» Short exercise
Single out each line with the word "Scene" and copy it.

(Manipulation episode records)
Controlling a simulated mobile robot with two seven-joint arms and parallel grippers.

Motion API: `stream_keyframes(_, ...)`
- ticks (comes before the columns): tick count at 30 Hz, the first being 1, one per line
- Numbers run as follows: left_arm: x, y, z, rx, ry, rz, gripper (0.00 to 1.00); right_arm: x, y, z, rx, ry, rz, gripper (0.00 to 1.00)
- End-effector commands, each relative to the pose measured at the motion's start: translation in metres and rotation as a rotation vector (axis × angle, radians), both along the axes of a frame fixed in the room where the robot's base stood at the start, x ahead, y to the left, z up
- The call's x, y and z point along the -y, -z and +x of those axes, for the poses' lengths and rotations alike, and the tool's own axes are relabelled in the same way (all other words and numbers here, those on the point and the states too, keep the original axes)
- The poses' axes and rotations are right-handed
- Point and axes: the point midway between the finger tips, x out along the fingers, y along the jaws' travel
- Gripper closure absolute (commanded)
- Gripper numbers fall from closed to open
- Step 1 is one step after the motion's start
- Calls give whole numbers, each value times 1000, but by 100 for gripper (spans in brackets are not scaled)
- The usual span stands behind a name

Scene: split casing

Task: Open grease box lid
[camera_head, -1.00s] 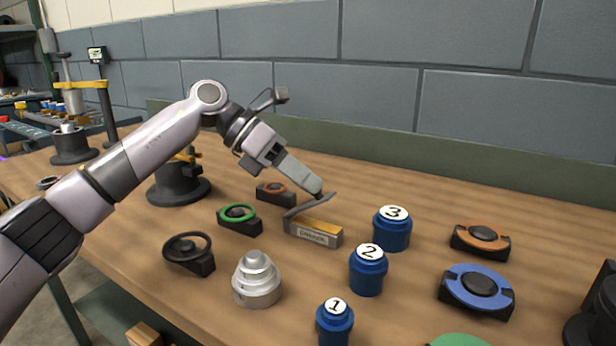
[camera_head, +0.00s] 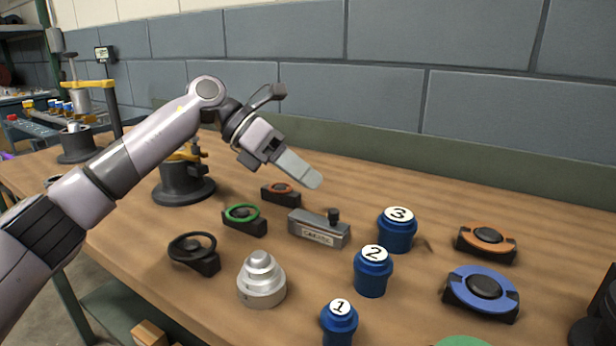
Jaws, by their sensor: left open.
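The grease box (camera_head: 318,234) is a small grey block with a "GREASE" label on its front, in the middle of the table. Its top looks grey and covered, with a dark knob (camera_head: 333,214) at the right end, so the lid appears to lie flat on it. My left gripper (camera_head: 314,180) is open, seen side-on, with its fingertips above and behind the box. It is apart from the box and holds nothing that I can see. My right gripper is not in view.
Blue canisters numbered 1 (camera_head: 339,325), 2 (camera_head: 373,275) and 3 (camera_head: 397,232) stand right of the box. A green-ringed part (camera_head: 241,217) and an orange-ringed part (camera_head: 281,192) sit close on its left. A silver stepped part (camera_head: 261,283) stands in front.

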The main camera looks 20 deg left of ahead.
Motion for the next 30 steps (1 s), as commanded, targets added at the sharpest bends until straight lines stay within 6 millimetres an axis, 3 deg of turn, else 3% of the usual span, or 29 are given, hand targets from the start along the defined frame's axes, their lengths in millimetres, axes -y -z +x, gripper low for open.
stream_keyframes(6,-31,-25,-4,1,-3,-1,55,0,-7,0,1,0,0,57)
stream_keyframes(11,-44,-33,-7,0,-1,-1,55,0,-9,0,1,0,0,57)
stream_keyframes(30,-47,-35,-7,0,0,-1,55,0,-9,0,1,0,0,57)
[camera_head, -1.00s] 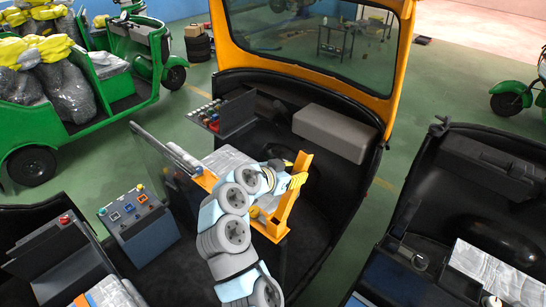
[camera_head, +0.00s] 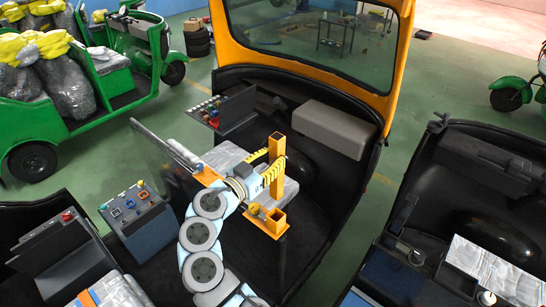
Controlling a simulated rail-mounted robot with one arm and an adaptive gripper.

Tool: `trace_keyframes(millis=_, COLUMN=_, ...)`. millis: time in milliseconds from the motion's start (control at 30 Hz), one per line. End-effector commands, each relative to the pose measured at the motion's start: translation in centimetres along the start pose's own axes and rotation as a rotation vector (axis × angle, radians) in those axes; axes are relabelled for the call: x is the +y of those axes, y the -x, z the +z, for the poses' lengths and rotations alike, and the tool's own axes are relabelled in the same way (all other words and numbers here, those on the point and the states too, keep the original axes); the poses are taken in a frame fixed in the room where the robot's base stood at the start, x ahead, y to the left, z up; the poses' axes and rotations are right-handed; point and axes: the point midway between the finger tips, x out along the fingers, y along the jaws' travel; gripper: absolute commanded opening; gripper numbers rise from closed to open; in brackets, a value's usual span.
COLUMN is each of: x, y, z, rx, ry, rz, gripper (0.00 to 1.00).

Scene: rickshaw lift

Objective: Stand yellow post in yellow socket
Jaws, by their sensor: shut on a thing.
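The yellow post (camera_head: 278,155) stands about upright, held in my gripper (camera_head: 273,175), whose yellow-and-black striped fingers are shut on its middle. The fingertips are partly hidden against the post. The yellow socket (camera_head: 275,222) is an open-topped square tube on a yellow plate at the near end of the seat area, below the post in the picture. The post's lower end shows above and behind the socket in the picture, apart from it. I cannot tell the exact height of the post over the seat.
A grey seat (camera_head: 225,157) lies behind my arm. A control panel with knobs (camera_head: 210,112) stands at the far left, and a switch box (camera_head: 135,212) at the left. A grey box (camera_head: 332,130) sits on the cab's right side. A yellow-orange bracket (camera_head: 207,175) and clear panel stand left of the arm.

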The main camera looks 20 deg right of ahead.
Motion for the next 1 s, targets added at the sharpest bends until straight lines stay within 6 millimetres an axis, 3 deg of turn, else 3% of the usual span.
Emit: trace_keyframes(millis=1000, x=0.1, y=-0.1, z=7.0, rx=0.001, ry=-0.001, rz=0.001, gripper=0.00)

» Exercise output
Scene: split casing
Scene: rickshaw lift

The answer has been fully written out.